The Curator for the exhibition is Michael Taylor, Acting Head Curator, Modern and Contemporary Art
In conjunction with the exhibition, the Museum has produced a double issue of the Museum Bulletin (Publication date: July 2004). Focusing on an important but unexplored aspect of the artist's career that involved over five decades of work in Philadelphia, the Bulletin will include an essay by Michael Taylor. It discusses the Museum's holdings and the artist's ties to Philadelphia, with particular emphasis on his early support from Dr. Albert C. Barnes. Among the other topics examined in detail are Lipchitz's two important commissions for public sculpture for the City of Philadelphia, his numerous appearances on the What in the World? television program that was broadcast nationwide from the University of Pennsylvania in the 1950s and 1960s, and the Museum's major 1964 retrospective.
Following on the heels of the opening of Jacques Lipchitz and Philadelphia are two free family programs offered by the Philadelphia Museum of Art's Education Department, which will provide hands-on opportunities to follow in Lipchitz's artistic footsteps.

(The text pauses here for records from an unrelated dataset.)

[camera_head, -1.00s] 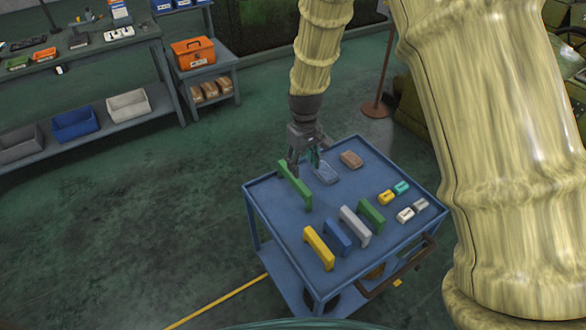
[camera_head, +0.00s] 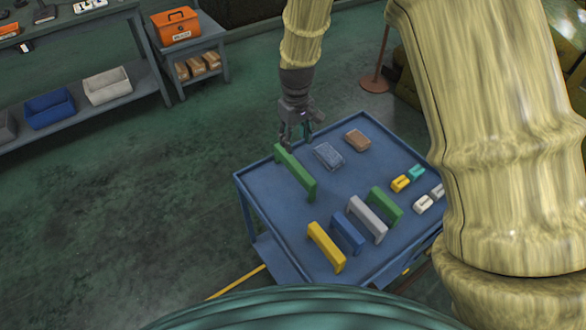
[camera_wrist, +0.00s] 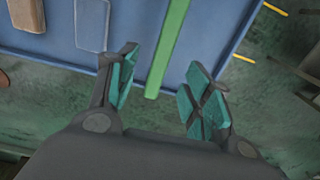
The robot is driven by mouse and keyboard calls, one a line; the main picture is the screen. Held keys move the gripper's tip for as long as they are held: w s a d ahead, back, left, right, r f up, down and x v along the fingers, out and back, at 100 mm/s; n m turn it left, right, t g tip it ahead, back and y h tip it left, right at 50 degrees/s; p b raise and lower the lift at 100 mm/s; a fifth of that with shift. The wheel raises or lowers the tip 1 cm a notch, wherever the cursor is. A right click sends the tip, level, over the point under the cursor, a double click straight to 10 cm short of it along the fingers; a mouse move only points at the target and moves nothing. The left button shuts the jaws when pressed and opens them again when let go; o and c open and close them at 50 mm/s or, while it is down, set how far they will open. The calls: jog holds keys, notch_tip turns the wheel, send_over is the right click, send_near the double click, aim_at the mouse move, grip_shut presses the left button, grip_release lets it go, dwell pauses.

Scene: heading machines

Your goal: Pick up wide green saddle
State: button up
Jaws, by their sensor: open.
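The long green saddle (camera_head: 295,172), which looks like the wide one, stands on the blue cart top along its left side. It also shows in the wrist view (camera_wrist: 170,45) as a narrow green bar. A shorter green saddle (camera_head: 385,204) stands in a row nearer the front. My gripper (camera_head: 298,140) is open and empty, at the far end of the long green saddle. In the wrist view, the saddle's near end lies in line with the gap between my teal fingers (camera_wrist: 165,92). I cannot tell the height gap; no contact shows.
The blue cart (camera_head: 290,230) also bears a yellow saddle (camera_head: 326,246), a blue saddle (camera_head: 347,232), a grey saddle (camera_head: 367,217), a clear-looking block (camera_head: 329,156), a brown block (camera_head: 358,140) and several small pieces. Shelves with bins (camera_head: 107,86) stand at left. The floor between is clear.

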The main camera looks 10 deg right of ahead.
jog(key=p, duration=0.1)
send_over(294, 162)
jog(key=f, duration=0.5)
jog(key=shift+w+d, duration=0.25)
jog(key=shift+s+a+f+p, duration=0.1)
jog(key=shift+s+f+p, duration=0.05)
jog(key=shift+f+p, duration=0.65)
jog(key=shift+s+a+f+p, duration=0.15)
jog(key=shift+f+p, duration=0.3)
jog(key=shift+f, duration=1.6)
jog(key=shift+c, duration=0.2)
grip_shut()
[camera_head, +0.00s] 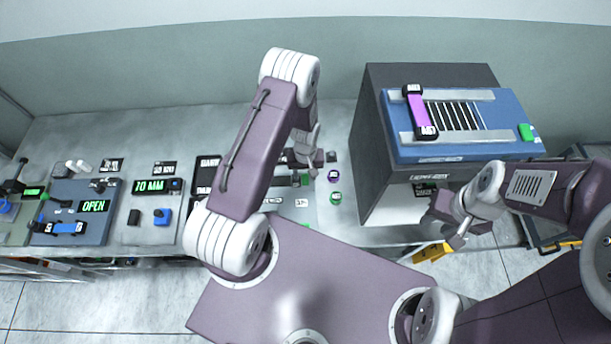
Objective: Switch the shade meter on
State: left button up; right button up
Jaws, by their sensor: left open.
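No device carries a label that I can read as shade meter. A dark panel with white lettering (205,176), partly hidden behind my left arm, sits on the bench and could belong to it. My left gripper (302,161) is over the bench just right of that panel, open, its fingers small and partly hidden by my own wrist. Small dark and green parts (303,180) lie just below it. My right gripper (460,232) is at the bench's front edge, below the large grey box; its finger gap is unclear.
The large grey box (378,150) has a blue top (465,147) with a purple bar (419,110) and green block (526,132). Purple (334,176) and green (335,198) round pieces lie beside it.

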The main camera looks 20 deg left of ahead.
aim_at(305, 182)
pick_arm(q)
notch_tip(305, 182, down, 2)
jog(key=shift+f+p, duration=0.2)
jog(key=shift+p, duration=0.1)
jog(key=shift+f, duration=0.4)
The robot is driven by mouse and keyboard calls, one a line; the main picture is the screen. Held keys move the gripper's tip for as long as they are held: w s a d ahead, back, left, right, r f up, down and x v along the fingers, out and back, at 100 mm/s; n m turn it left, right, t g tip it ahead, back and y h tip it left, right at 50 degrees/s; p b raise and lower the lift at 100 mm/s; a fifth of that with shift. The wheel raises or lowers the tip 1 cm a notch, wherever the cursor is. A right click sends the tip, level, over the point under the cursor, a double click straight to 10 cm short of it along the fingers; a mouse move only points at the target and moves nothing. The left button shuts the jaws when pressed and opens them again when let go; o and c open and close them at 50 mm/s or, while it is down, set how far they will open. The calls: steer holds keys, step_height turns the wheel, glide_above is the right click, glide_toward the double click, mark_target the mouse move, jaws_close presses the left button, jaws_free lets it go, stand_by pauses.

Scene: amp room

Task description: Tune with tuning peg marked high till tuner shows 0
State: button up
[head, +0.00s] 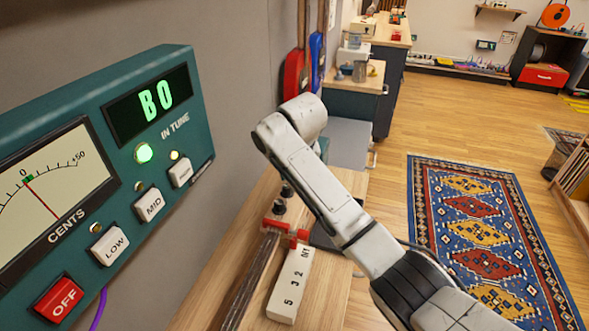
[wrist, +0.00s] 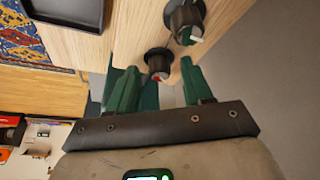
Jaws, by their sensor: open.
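The green tuner (head: 120,75) on the wall at left in the head view reads B0, with the round green IN TUNE lamp (head: 144,152) lit. The red needle (head: 42,197) on its cents dial points at or very near 0. In the wrist view my gripper (wrist: 158,66) is open. A dark peg with a red mark (wrist: 158,62) appears between its fingertips, with gaps on both sides. A second dark peg with a white pointer (wrist: 186,20) lies beyond. Two black pegs (head: 281,205) show in the head view; their labels are not legible. My arm hides the fingers there.
Strings (head: 248,280) run along the wooden bench (head: 215,275) to a red bracket (head: 287,233). The wall stands close at left. Open floor and a patterned rug (head: 480,255) lie right.

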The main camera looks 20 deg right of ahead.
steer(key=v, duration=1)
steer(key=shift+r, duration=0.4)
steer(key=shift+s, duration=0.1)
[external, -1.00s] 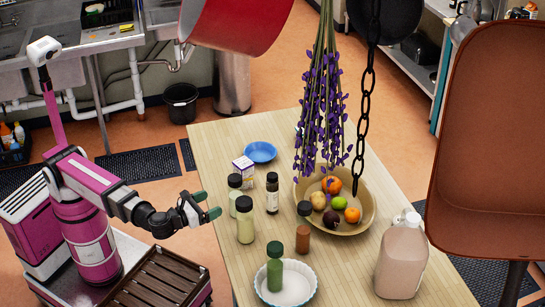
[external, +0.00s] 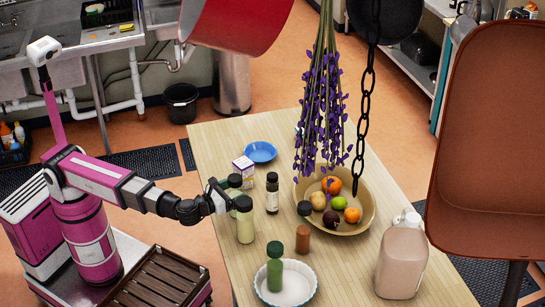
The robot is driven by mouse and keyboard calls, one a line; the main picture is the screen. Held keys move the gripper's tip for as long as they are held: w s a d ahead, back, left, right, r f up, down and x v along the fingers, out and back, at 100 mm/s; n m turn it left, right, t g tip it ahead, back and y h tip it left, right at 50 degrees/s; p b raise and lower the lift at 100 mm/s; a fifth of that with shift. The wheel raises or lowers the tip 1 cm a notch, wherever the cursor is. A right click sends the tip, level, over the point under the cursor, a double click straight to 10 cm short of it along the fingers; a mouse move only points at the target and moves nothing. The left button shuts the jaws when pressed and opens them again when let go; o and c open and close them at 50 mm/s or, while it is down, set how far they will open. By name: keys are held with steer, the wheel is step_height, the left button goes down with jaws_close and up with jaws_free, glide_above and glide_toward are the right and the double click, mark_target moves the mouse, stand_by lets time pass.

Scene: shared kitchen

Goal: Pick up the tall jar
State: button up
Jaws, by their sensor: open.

On Sunday, July 11, the Museum will offer Celebrate: Lipchitz, during which families will be able to see the works of Lipchitz as Klingon Klezmer provides festive Jewish music. Participating families will also be able to take a self-guided tour, create three-dimensional art in the galleries, and make Lipchitz-inspired sculptures to take home.
Families are also invited to Celebrate: Sculpture Sunday, August 8, and meet well-known Philadelphia sculptors and watch as they demonstrate how to create sculptures out of wood, clay and bronze. Families will also be able to learn about three-dimensional art through self-guided tours and the Museum's Draw Together program.